Our first year had been rough, but that was to be expected. We didn’t arrive until October, the pastor died a couple of months later, my dad was tasked with starting an elementary school from scratch, and the church was also looking for a new pastor who would be able to fill a position, heal a hurting congregation, and would be willing to support the expansion of the preschool and Kindergarten to a full school that would go all the way through 7th grade in its first year.
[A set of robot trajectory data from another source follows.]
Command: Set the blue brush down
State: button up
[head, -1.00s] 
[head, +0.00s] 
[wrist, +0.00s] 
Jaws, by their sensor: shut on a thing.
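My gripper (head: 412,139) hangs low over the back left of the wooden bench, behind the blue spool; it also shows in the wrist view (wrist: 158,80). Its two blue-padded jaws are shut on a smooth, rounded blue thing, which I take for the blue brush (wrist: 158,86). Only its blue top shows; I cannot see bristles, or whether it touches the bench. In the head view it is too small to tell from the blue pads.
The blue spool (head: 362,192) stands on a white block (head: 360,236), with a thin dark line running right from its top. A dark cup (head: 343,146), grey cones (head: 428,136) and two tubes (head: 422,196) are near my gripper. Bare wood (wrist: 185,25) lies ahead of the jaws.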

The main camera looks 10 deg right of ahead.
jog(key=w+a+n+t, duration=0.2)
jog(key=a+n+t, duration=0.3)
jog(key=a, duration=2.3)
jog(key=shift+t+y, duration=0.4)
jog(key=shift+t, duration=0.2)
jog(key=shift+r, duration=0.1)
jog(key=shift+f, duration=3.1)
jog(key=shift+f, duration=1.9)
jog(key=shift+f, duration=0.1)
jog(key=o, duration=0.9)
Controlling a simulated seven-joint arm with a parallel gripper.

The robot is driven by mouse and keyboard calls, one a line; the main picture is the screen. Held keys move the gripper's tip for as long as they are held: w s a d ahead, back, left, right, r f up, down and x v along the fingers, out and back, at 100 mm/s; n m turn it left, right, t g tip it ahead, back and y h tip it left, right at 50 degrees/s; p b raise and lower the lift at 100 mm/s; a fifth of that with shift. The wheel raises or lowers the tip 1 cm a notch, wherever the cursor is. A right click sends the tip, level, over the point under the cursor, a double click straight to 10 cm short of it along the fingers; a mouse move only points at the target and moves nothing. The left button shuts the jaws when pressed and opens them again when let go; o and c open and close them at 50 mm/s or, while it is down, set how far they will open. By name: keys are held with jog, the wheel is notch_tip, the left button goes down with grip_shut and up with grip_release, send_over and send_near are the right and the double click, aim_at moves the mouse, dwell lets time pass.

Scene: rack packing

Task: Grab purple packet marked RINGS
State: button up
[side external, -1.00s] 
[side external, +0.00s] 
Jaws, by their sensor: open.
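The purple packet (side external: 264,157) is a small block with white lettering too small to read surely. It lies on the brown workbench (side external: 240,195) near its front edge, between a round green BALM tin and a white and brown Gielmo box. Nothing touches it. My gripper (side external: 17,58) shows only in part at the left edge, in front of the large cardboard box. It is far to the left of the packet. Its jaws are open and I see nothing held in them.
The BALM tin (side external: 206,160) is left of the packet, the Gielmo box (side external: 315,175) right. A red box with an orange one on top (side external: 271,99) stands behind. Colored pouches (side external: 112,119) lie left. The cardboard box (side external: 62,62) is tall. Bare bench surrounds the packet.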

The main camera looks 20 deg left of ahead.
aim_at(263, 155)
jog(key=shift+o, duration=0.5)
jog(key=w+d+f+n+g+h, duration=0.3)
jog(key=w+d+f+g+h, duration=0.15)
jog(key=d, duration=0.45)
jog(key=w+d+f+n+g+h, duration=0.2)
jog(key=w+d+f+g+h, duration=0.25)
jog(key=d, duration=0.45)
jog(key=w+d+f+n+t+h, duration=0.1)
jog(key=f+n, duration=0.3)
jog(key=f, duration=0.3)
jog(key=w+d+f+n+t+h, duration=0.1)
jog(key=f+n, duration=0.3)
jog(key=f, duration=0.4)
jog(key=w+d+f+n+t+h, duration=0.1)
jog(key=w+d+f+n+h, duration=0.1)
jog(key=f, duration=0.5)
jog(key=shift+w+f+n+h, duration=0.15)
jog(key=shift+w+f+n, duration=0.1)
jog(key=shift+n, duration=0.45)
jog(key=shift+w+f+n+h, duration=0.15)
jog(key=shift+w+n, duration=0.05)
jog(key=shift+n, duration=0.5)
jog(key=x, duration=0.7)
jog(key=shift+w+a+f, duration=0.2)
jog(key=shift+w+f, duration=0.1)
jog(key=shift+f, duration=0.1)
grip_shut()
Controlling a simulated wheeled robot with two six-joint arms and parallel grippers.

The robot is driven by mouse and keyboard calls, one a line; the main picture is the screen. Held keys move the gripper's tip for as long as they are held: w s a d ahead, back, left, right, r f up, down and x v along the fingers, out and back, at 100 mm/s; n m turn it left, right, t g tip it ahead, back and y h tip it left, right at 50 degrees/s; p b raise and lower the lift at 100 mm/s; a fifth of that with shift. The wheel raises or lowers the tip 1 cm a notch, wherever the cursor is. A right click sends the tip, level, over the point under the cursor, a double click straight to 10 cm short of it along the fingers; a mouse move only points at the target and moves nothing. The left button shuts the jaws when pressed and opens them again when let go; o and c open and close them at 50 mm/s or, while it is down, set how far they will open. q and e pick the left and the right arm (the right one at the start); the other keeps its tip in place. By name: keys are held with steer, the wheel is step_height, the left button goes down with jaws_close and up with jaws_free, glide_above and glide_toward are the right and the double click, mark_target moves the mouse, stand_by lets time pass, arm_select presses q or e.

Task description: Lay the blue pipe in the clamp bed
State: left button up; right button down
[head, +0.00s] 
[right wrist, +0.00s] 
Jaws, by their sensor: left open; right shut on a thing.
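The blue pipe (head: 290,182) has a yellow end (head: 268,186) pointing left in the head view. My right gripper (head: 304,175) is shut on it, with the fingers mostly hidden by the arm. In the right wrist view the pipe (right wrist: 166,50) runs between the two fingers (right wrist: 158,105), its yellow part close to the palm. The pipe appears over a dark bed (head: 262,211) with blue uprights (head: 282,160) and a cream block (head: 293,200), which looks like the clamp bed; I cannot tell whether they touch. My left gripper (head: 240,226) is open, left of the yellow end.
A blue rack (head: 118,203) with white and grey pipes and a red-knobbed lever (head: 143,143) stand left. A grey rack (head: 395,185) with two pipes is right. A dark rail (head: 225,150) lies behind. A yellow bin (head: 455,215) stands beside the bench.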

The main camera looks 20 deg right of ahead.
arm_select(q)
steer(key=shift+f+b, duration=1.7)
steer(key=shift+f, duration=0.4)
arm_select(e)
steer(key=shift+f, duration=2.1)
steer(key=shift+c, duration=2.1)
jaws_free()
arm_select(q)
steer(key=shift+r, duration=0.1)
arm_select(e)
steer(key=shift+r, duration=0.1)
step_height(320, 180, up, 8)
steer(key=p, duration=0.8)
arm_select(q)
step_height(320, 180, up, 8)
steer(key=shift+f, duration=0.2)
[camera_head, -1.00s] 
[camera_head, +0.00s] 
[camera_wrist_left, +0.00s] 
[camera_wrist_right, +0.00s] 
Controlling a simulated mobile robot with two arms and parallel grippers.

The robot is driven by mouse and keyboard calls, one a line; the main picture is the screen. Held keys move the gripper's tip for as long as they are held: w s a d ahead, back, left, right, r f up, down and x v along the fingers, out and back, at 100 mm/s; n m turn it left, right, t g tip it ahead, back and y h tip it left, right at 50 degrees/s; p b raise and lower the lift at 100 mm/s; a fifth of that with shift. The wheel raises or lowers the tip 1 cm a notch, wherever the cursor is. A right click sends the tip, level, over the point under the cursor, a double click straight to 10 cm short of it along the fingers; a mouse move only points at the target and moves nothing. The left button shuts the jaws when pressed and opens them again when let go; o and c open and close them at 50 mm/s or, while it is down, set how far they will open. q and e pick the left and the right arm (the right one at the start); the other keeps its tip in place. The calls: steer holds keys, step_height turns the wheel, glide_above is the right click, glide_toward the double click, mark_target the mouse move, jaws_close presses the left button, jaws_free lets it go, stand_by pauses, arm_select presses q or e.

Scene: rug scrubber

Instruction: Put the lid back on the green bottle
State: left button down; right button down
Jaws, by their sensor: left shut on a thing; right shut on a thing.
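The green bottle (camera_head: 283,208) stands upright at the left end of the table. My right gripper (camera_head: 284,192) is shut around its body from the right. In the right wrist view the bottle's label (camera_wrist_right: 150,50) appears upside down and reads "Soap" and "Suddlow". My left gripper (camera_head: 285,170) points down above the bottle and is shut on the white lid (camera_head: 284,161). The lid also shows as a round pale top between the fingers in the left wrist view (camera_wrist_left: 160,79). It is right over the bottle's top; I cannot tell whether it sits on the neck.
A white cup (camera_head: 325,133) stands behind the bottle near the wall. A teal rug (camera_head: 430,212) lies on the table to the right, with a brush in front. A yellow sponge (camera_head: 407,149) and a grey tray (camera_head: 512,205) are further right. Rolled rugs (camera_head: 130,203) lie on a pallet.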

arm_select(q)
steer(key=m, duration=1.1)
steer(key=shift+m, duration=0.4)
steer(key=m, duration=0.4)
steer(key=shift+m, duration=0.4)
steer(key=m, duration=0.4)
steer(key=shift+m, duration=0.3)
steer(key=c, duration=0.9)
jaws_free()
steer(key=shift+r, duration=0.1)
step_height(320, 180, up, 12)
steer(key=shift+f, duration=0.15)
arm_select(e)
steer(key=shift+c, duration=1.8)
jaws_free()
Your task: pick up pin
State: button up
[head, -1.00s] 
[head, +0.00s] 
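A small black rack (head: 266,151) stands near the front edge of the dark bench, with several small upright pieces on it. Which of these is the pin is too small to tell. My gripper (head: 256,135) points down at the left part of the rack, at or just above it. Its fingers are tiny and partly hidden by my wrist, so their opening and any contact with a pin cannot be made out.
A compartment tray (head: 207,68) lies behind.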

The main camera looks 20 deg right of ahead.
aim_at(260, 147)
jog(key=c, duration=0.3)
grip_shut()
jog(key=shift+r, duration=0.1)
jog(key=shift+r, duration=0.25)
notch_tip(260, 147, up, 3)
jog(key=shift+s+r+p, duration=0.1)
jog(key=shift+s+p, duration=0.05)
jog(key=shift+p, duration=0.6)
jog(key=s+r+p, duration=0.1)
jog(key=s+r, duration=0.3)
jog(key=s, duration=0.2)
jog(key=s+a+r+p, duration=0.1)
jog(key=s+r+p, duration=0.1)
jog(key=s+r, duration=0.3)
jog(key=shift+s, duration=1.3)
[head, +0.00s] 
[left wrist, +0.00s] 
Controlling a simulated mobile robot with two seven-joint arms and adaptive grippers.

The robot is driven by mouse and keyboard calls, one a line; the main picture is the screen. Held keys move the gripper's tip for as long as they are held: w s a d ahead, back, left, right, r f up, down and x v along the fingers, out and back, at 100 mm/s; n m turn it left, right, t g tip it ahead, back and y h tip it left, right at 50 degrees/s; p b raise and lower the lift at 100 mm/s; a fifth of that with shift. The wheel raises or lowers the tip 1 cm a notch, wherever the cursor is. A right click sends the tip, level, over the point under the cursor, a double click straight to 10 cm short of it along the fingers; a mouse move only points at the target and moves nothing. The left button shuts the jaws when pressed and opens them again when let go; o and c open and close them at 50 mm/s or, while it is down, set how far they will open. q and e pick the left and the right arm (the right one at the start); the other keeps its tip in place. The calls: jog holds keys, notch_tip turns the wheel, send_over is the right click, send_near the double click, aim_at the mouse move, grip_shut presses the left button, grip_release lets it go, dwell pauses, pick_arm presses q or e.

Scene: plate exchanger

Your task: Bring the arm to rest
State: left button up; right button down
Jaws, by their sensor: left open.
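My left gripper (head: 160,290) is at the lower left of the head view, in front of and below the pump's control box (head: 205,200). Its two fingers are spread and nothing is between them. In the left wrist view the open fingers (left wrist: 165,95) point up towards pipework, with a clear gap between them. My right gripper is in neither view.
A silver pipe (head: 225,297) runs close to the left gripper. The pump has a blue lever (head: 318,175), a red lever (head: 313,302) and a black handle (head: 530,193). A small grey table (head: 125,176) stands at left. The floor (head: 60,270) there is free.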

The position was filled by a pastor and family who not only filled the hole in the church, but some of the holes in our own family’s emotional and spiritual health. The school started and, while I wasn’t happy with my situation, appeared to be adequately staffed and filled with students eager to learn. The church appeared to be happy to continue funding and supporting the growth of the school so that community members would have the option of attending a Lutheran school instead of just choosing between the local public school and the Catholic school two blocks away.
I uneasily settled into my position as the DCE and Principal’s daughter and kept my head down and my record clean. Then I went about my life as a teenager enjoying high school and trying to avoid too many fights with my parents.
While I was living my life, my dad was having his own struggles with the complicated relationship between the church and the school and trying to hold everything together.